> DATA SECTION:

────

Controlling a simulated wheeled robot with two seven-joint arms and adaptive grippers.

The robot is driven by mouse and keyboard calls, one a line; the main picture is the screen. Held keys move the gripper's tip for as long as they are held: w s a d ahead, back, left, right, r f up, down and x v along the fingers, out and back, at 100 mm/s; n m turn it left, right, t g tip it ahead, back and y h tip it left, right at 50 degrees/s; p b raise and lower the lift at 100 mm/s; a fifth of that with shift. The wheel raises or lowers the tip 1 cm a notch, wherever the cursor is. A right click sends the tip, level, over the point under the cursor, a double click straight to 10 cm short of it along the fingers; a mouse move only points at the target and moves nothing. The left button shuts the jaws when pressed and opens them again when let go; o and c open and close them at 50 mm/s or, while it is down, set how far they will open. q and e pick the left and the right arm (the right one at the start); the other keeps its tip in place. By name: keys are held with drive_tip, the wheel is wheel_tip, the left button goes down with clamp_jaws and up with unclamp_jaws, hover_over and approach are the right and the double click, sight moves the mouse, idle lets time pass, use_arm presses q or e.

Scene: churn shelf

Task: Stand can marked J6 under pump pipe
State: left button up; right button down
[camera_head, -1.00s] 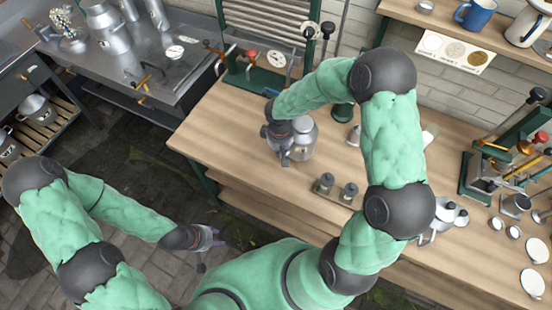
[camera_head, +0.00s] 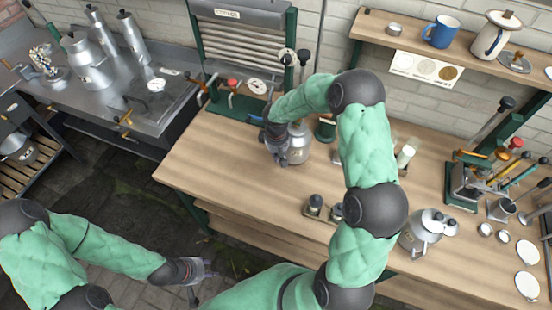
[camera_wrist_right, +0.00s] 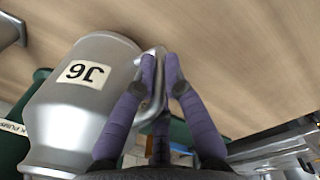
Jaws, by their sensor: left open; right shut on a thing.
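The can marked J6 (camera_head: 298,148) is a silver metal can at the back of the wooden bench. In the right wrist view its label on the can (camera_wrist_right: 85,73) shows upside down. My right gripper (camera_head: 281,158) is at the can's left side; in its wrist view the fingers (camera_wrist_right: 161,62) are shut on the can's side handle. I cannot tell whether the can's base touches the bench. A label ending in "K PUMP" (camera_wrist_right: 14,127) shows beside the can in the wrist view; I cannot make out the pipe's outlet. My left gripper (camera_head: 204,278) is open and empty, off the bench.
A green-based stand with a gauge (camera_head: 240,105) is behind left of the can, and a green post base (camera_head: 326,128) is close on its right. Two small jars (camera_head: 315,205) stand in front. A lidded pot (camera_head: 423,232) is further right. The bench's left part is clear.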

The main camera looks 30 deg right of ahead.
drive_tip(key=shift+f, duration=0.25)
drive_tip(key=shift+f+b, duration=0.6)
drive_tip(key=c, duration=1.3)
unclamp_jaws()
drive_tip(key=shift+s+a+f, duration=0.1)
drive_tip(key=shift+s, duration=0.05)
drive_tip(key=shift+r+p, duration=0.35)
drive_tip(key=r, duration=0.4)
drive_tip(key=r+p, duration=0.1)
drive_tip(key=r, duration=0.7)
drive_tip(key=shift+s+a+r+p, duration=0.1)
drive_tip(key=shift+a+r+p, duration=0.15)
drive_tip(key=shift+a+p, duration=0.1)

────

> WORK TO BE COMPLETED: Every line that holds the word "robot" should be extracted.

> CORRECT OUTPUT:
Controlling a simulated wheeled robot with two seven-joint arms and adaptive grippers.
The robot is driven by mouse and keyboard calls, one a line; the main picture is the screen. Held keys move the gripper's tip for as long as they are held: w s a d ahead, back, left, right, r f up, down and x v along the fingers, out and back, at 100 mm/s; n m turn it left, right, t g tip it ahead, back and y h tip it left, right at 50 degrees/s; p b raise and lower the lift at 100 mm/s; a fifth of that with shift. The wheel raises or lowers the tip 1 cm a notch, wherever the cursor is. A right click sends the tip, level, over the point under the cursor, a double click straight to 10 cm short of it along the fingers; a mouse move only points at the target and moves nothing. The left button shuts the jaws when pressed and opens them again when let go; o and c open and close them at 50 mm/s or, while it is down, set how far they will open. q and e pick the left and the right arm (the right one at the start); the other keeps its tip in place. By name: keys are held with drive_tip, the wheel is wheel_tip, the left button goes down with clamp_jaws and up with unclamp_jaws, hover_over and approach are the right and the double click, sight moves the mouse, idle lets time pass, use_arm presses q or e.

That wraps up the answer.